Así puede calcularse de las cifras que maneja el profesor Badía, catedrático de Edafología. En lo que va de año, los incendios forestales han calcinado 375.000 hectáreas, según la estimación del programa de observación de la Unión Europea Copernicus, «una superficie que duplica la del Pirineo de Huesca», comparó.
Para el investigador, los humanos siempre han utilizado el fuego como una herramienta útil y barata para deforestar, renovar pastos, eliminar malas hierbas o fertilizar suelos agrícolas desde hace cientos de miles de años. «Sin embargo, estos días estamos recordando la capacidad destructiva del fuego cuando está fuera de control. Y es que los incendios forestales constituyen actualmente la causa más importante de destrucción del medio natural en España, acompañando a otros países de la cuenca mediterránea», apuntó el catedrático.
Desde su amplia experiencia en el área, destacó el clima como uno de los factores clave para la propagación del incendio: una temperatura superior a los 30ºC, humedad inferior al 30%, y viento por encima de los 30 km/h. es decir, la conocida como regla del 30-30-30 facilita el inicio y, sobre todo, la rápida propagación del incendio. Las temperaturas altas y humedades bajas, como las sufridas en la última ola de calor estival, una de las más largas conocidas hasta el momento, han secado una vegetación herbácea que creció mucho en la pasada primavera lluviosa. Todo ello, acompañando a la recuperación del bosque que está teniendo lugar de forma continua desde hace más de seis décadas. La vegetación, si además de seca y fina, está cargada de esencias volátiles, inflamables (como las acículas de los pinos), se convierte en un combustible temible.
Al clima hay que añadirle la cantidad y continuidad del «combustible» en el paisaje, tras la ignición, la continuidad facilita que se escape del control de extinción, con diversos frentes y de gran amplitud. Por esta razón, siendo el clima un factor no controlable, la prevención debe centrarse en la generación o mantenimiento de un paisaje en mosaico.
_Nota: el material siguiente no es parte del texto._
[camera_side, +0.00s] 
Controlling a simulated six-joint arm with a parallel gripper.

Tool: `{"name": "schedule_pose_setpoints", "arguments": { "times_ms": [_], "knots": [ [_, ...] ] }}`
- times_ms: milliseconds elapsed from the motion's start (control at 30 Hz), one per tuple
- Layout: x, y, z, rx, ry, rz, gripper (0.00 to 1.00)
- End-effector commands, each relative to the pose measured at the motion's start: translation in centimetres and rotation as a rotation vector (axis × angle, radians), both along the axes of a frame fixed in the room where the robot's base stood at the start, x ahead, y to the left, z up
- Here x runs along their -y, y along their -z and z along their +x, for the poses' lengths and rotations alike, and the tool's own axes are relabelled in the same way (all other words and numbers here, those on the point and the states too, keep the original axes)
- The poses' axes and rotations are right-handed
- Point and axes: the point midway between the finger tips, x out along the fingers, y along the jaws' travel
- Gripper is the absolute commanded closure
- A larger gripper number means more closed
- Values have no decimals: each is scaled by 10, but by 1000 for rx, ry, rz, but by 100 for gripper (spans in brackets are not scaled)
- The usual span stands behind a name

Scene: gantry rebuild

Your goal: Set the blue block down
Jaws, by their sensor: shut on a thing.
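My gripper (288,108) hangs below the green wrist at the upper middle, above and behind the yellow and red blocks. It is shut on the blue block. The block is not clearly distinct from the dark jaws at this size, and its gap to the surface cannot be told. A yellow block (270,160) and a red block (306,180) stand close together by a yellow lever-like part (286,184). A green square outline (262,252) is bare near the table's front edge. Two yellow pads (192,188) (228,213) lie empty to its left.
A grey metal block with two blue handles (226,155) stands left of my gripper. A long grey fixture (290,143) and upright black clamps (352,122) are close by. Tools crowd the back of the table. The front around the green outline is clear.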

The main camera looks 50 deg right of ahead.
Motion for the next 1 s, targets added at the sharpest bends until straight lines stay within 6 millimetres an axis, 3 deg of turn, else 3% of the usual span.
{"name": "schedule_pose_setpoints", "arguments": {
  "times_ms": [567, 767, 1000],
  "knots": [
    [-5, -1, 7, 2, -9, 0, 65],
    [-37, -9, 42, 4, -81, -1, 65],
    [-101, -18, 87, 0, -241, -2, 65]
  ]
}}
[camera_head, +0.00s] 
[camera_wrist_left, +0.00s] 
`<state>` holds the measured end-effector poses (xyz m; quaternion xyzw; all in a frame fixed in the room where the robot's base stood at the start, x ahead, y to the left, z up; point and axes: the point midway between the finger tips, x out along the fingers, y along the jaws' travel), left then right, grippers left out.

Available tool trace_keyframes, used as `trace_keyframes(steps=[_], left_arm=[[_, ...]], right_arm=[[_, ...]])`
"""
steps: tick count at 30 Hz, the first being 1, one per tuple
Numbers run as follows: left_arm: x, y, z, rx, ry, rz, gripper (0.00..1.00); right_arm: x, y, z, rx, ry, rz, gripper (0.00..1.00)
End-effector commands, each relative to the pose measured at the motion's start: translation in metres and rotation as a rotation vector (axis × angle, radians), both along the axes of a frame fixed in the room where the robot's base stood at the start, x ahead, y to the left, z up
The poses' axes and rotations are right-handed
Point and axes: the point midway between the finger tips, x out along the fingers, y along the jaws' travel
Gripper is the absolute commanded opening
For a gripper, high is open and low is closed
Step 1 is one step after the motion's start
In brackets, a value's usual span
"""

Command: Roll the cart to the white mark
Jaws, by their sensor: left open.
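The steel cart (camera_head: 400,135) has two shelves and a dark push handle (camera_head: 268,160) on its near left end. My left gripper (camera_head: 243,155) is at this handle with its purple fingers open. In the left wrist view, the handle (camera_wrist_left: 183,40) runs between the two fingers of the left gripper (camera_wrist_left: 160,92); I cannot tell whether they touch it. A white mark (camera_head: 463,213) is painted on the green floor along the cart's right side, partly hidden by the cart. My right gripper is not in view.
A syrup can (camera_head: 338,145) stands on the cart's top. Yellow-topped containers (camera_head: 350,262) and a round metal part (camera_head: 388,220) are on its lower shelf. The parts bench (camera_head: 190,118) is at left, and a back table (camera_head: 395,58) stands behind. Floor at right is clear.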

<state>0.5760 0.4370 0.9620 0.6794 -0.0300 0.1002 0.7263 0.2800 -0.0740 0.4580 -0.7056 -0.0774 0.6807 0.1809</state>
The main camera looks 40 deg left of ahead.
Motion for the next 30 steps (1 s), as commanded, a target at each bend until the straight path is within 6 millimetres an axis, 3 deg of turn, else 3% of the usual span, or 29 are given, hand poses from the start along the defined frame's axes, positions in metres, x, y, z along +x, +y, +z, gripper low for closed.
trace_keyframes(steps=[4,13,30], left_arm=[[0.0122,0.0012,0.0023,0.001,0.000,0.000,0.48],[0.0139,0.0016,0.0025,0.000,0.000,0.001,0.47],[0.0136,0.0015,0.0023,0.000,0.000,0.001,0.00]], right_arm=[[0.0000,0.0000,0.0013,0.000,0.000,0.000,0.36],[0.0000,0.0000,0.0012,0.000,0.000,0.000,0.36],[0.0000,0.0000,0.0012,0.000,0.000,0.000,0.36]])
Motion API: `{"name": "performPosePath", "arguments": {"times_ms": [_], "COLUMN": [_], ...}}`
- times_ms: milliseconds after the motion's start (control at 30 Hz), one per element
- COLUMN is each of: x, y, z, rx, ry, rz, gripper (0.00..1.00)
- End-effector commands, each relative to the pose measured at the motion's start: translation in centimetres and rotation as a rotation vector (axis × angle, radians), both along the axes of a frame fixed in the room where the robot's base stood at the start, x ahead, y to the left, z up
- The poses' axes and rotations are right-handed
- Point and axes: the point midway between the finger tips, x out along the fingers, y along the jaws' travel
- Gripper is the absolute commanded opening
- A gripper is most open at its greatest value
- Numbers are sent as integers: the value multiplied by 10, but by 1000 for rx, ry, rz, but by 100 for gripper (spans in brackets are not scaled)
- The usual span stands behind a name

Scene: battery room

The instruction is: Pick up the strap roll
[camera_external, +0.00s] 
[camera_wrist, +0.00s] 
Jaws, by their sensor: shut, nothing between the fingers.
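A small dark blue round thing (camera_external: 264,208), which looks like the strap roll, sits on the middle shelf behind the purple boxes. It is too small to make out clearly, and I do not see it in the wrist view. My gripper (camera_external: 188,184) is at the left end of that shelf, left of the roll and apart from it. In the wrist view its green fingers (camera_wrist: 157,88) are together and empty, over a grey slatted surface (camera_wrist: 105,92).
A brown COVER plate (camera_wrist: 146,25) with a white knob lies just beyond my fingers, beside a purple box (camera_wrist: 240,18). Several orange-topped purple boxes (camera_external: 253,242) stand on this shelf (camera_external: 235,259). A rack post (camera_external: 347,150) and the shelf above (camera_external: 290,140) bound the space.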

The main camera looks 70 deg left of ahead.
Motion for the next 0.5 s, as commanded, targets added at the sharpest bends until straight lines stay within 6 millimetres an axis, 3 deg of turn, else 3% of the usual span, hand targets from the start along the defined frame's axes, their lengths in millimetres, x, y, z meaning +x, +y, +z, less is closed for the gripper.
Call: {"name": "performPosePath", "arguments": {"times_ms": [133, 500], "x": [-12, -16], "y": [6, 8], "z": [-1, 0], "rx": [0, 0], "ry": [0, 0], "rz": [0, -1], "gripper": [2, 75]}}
Ese paisaje, que los humanos habían generado al pastar con sus rebaños, al usar la leña para cocinar y calentarse, o con la construcción de bancales para cultivar en laderas «se ha ido desdibujando desde la década de los sesenta» en la que la superficie forestal no ha parado de recuperar su espacio, relata Badía, destacando que, «desde entonces hasta ahora, la población rural en España ha pasado del 35% al 10% respecto al conjunto de la población».
El profesor Badía apunta a dos grandes ejes de acción. El primero, concienciar a la población para evitar siniestros, ya que, según datos oficiales únicamente un 20% de las igniciones corresponden a causas naturales (tormentas secas), mientras que la mayoría son debidos a negligencias, accidentes, o intencionados.
El segundo, sería alcanzar el equilibrio de esfuerzos entre extinción y gestión. «Cuanto más eficaces somos en la extinción, salvando momentáneamente al bosque, postponemos el problema para los años siguientes. Es lo que se llama «La paradoja de la extinción». Por ello, hay que revalorizar los servicios que ofrece el mundo rural y equilibrar la inversión entre servicios de extinción y gestión forestal (aquello de «los incendios se apagan en invierno»), aclara Badía.
Por todo ello, recalca el investigador, mantener la salud del suelo resulta esencial no solo para la recuperación tras posibles incendios, sino también para garantizar la resiliencia de los ecosistemas y frenar la desertificación a largo plazo.